Monday, November 09, 2015

The U.S. Has A Split Personality On Population Growth



The world population reached 7 billion people in either 2011 or early 2012 (according to which stats you look at). Either way, that's a lot of people on this planet. Right now there is enough food to feed all of those people -- if the planet's governments could work together. But how much longer can that be done -- especially with the changing climate (which bring with it both food and water problems).

The truth is that the exploding population is a problem for the world (including this country). And as the charts above show, the people of the United States know that. Note that they believe both the world's and the United States' population is growing too fast.

But while they see this huge population growth as a problem, it seems to be a problem they don't want to solve (or think it will magically solve itself). As the chart below shows, they don't want the government to encourage people to have smaller families.

Any reasonable person knows this problem is not going to magically solve itself. That makes it strange that people don't want the government to encourage smaller families -- especially since the word used was "encourage" and not "force". The government could easily come up with policies to encourage people to have smaller families, without forcing them to do that.

What do you readers think? Is population a problem? Should the U.S. (and the world) enact policies to encourage smaller families?

These charts were made using information from a new YouGov Poll -- done between October 29th and November 2nd of a random national sample of 1,000 adults, with a 4.3 point margin of error.


2 comments:

  1. Thing is, in most of the world, the "population explosion" is winding down. Birth rates in Latin America, the Middle East, and a lot of the rest of the developing world are at or even below replacement level, or moving in that direction -- the same as what happened in Europe, the US, and Japan a generation or two ago. Education and access to birth control have the same effects everywhere, it seems. What growth is still occurring is the result of demographic overhang from the earlier era of high birth rates -- there's still a disproportionate percentage of the population in the young-adult age range where people most often have children. That too will pass.

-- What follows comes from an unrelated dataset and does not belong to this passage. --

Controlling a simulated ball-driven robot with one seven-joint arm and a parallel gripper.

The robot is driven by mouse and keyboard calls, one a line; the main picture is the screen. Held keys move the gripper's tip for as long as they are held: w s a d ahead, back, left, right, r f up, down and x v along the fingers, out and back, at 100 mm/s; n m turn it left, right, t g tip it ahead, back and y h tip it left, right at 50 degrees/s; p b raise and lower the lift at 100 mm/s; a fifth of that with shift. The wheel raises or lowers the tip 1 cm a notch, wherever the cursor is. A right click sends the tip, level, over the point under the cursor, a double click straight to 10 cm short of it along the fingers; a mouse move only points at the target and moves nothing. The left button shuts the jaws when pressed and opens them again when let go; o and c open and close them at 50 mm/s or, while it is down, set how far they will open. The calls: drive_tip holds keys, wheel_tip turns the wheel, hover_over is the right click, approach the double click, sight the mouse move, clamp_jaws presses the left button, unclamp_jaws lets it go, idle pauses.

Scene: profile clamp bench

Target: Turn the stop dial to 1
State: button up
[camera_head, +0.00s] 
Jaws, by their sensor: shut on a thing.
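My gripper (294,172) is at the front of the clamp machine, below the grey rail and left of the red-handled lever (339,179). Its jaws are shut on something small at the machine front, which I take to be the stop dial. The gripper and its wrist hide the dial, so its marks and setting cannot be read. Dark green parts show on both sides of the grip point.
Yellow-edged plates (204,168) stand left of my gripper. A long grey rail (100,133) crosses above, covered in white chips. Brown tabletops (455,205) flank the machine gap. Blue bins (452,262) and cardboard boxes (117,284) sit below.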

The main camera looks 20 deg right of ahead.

    It's likely that in the decades to come the main driver of population size will be anti-aging technology further extending the lifespan. There's no reason to think birth rates will go up again.

    The exception is Sub-Saharan Africa, where birth rates are still very high due to economic underdevelopment -- which also means the region is all the less capable of coping with population growth. This is the one place where population-explosion alarmism is still valid. It's hard to see what can be done about it, though. There's no evidence from actual experience that exhortation, scolding, or even economic incentives have much impact on birth rates. The only thing that will work in Sub-Saharan Africa is what worked everywhere else -- economic development, education, and access to birth control.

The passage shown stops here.